息をするようにできていたことができなくなったら
数年前まで描けていたこのようなイラストもなんか描けなくなってて自分のなかの美しいものや
楽しいものが詰まっている引き出しがの在庫が少なくなってることを痛感しております。
自分的に「イラストを描く」のってなんか上機嫌だったり楽しかったりすることが前提のようです。
最近は「表現」が「書くこと」に収れんしているわたくしですが、
40年くらい前はどちらかというと「描くこと」のほうが得意でした。
当時の自分にとって「描くこと」は息をするようにできるものなので
白い紙があればテキトーに落書きし始めてそれがちゃんとした絵になるって感じです。
先日鳥取に帰ったとき当時の自分がパステルやリキテックスで描いてた絵を見つけまして、
「すげーうまいじゃん自分!」と思ってしまいました。が、今は全然まったく完璧に描けません。
押入れのなかにカランカランに乾いたアクリルガッシュやもったいなくて捨てられないロットリングセットが
いつか使われる日を待って静かに佇んでいます(ガッシュは使えないから捨てろ、自分)。
20年ほど前から、わたくしは絵よりも文章を書くのが得意になりました。
絵のときと同じで落書きをするように頭の中で文字をこねくり回している感じで
書くことにまったくストレスを感じません。
たとえば、ギターを弾く人はギターを持つとなんかしらんずっとメロディーを奏でていますよね。
テキトーなフレーズを弾いてるのかなと思うと急に歌いだしたりします。
自分の手にギターがある限り、彼らは弦をつま弾きなにかを奏でている、あんな感じです。
わたくしの頭のなかでは単語がくるくると踊り、それらが繋がったり離れたりしているのですが、
出だしの文章ができあがるとだいたい1時間で2000字くらい。でも完成品にはなりません。
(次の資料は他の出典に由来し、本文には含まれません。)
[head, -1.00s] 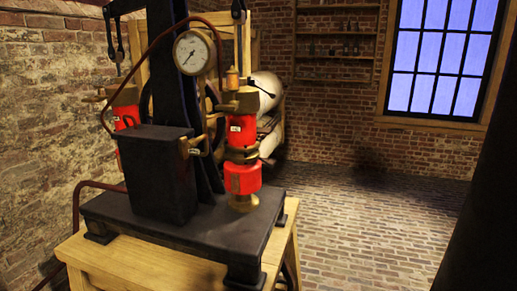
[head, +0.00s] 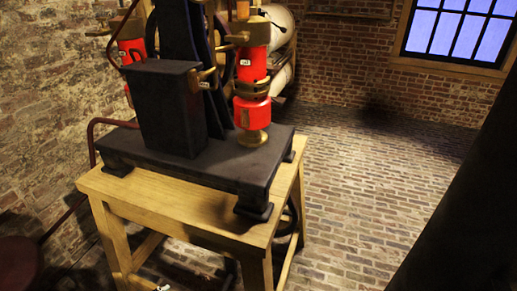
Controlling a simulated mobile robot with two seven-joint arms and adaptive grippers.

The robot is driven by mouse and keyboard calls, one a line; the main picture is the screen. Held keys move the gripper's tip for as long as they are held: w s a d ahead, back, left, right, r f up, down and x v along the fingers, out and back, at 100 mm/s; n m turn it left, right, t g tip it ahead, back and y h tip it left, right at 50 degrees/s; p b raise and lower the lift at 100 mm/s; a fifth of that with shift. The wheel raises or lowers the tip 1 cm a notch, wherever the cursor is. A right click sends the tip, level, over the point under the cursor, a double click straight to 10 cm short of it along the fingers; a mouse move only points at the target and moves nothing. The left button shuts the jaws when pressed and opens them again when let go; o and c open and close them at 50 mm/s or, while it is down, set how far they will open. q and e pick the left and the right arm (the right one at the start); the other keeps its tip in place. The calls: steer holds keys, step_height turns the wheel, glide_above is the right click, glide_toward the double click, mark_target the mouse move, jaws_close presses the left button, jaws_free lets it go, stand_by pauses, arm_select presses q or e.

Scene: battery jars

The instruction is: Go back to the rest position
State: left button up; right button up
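A black machine base (head: 215,165) stands on a wooden table (head: 190,205) left of centre in the head view. A red and brass cylinder unit (head: 252,112) stands upright on the base's right side. A second red unit (head: 133,48) is partly hidden behind the black column and box on the left. No gripper shows in the head view, so I cannot see what either one holds.
The brick floor (head: 365,190) is clear to the right of the table. A large dark shape fills the right edge. White rounded objects (head: 281,28) lie behind the machine. A window (head: 460,32) is in the back brick wall.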

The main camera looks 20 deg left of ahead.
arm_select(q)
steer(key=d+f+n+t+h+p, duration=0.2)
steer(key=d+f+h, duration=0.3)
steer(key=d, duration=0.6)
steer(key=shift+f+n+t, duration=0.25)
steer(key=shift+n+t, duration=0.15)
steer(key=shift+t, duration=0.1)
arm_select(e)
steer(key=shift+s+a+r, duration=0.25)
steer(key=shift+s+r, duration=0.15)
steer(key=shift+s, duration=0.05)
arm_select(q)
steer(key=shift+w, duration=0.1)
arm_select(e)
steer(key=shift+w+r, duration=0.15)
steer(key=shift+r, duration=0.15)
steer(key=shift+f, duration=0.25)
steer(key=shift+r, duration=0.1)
一日寝かせ、翌日新しい頭で見直して一時間で2000字を1700~1500字に減らして完成です。
わたくしの上限は一日7000~5000字ですが、これは今年4月までやっていた仕事で知りました。
上限めいっぱい書き続けたその影響か、仕事が終わった5月以降、ほとんど文章が書けなくなりました。
頭の中で言葉が踊らなくなって、わたくしは少しだけ不安になりました。
このあと一生書けなくなるのでは?
そんなときFacebookで久松達央さんが新刊の校正について投稿しているのを見たのです。
なんと「12万字書いてる」そうではありませんか。じゅうにまんじ、じゅうにまんじ。すげー。
自分の本でも最高で10万字しか書けなかったのにじゅうにまんじってすげーすごすぎる!
なぜそんなに書けるのか。久松さんには書きたいことが12万字ぶんあったってことでしょう。
書きたいことがあれば、何十万字でも書けるのです。わたくしはヤなことに気づきました。
思えば「描く」ことができなくなったのは、その力を磨くことを怠ったことと
テキトーな絵を量産したせいで、自分の描くものに感動できなくなったからでした。
デザイン学校に行ってたころは「自分の絵を見た人にしあわせになってもらいたい」なんちて
思っていたはずなのに、自分すらしあわせになれない絵を描いてどうする。って感じです。
文章を書くのも、36歳のとき「自分の書くものが誰かの役に立つ」と気づいたからでした。
一般的には理解しづらい、例えば有機農業や農家のおもしろい取り組みや技術について、
平易な言葉でわかりやすく書くことが農業についての理解を深めることにつながるんじゃないかしらん、
なんつーのがそもそも真剣に文章を書き始めたきっかけだったのでした。
ここ数年、わたくしは有機農業だの食の安全・安心的話題に若干というかかなりガッカリし、
ライター仕事でリミッターが振り切れたことなども重なり、書くことの意味が見いだせなくなっていました。
コロナで取材に行けないのもおもしろい農家の人と出会えないのも影響しているかもしれません。
誰の役にも立たない文章を書いてどうする。って感じです。
んじゃ、どうするの。←今ココ
とりあえず11月から文章脳が少しずつ修復され、なんとなく書けるようになりました。
あとは農家とかメーカーの取材に行くだけです。紹介するメディアはないけどがんばります。
さらに一歩進んで、再度お絵かきしようとソフトをダウンロードし液晶タブレットを買いました。
しかし白い紙に落書きすらできず、お絵かき脳が失われているのは明らかなため、
錆びついている脳のドコカを修復する作業に取り掛かる必要があります。
当面は液晶タブレットで息をするように落書きできるようになりたいと思っています。